Bu aslında çok uzun bir sürecin sonucu… Sofra Sırları üzerinde üç yıldır çalışıyorduk, geçen kış çektik ve yaz aylarında tamamen bitmişti. Aslında sonbaharda çıkacaktı ama son anda vizyon tarihi Şubat’a kaydırıldı. Romanda 2014’den beri süren bir çalışma, o zamanlarda çıkmış bir hikâye… Her zaman farklı disiplinlerde ürün veriyorum. Fakat şimdi hepsi sanki böyle bir anda olmuş gibi üst üste geldi. Filmin ve kitabın tanıtım çalışmaları, ön gösterimler vb. bir parça yorucu oldu elbette ama güzel bir yorgunluk.
'TOPLUMSAL ARKA PLANI OLAN BİR VAMPİR HİKÂYESİ…'
Sarı Melek (Bahar) dönemin kasıp kavuran dizisinde başrol oyuncu ve diziyi izleyen herkesin gözde karakteri... Fakat bir gün öyle bir şey oluyor ki bu yıldız karakter bir anda apar topar dizide öldürülüyor ve Bahar’ın peşinden Bursa’ya gidiyoruz. Bu hikâyenin çıkış noktası neydi?
Bana Göre Kıyamet'in hikâyesini 2013-14 arası senaryo olarak yazdım. Ülkemizin içinden geçtiği çalkantılı ve gergin dönem herkes gibi beni de çok etkiliyordu. Bunun bir şekilde işlerime yansımamasına imkân yoktu. Yaşadıklarımızı sinemada çok kullanılan bir türde anlatmak istedim. Vampir, biliyorsunuz sinemanın gözdelerinden bir figür. Ama ben vampirlere ters bir açıdan bakmamak istedim. ‘Toplumsal arka planı olan bir vampir hikâyesi’ tasarladım diyelim.

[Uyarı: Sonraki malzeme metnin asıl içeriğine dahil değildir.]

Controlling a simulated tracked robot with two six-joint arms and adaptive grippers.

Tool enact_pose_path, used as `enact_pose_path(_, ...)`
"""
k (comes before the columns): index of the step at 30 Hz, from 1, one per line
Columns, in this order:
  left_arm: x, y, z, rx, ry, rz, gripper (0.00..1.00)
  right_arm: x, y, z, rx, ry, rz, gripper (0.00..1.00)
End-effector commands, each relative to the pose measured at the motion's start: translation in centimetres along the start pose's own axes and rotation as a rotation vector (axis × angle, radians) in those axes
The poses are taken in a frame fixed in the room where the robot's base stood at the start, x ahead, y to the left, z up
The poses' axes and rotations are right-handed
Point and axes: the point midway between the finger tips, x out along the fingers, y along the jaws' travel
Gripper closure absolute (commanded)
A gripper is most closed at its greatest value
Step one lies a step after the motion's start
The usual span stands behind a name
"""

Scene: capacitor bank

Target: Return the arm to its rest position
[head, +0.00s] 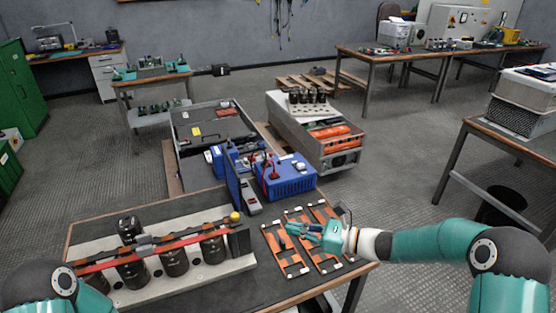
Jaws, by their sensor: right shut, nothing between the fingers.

Filmlerimi bilenler, ‘9’u görmüş olanlar belki hatırlar. Orada da çoklu anlatıcı yapı vardı. Tek bir olayı, bir cinayeti bir mahalleden altı kişinin ağzından dinliyor ve bir ülke panoraması edinmeye çalışıyorduk. ‘Bana Göre Kıyamet’ te de bir film yıldızının kayboluşu ardından bu sefer bir kasaba halkı konuşuyor. Senaryoyu bitirdikten sonra bir dönem yapımcı aradım ve filmi kısa vadede yapamayacağımı anladım çünkü büyük bütçeli bir iş ve konusu da günümüz ticari sineması için aykırı. İlerde bir gün yapılabilir diye umuyorum ama bu hikâyeyi bir an önce anlatmak istiyordum ve oturup roman olarak yazmaya başladım. Sonra araya film ve başka işler girdi. Derken Everest Yayınları’ ndan arkadaşlarla bir konuşmada “Yarım kalmış bir romanım var” deyince “Bitir onu, basalım” dediler. Onların cesaretlendirmesiyle bir yıldan kısa sürede oturdum ve bitirdim.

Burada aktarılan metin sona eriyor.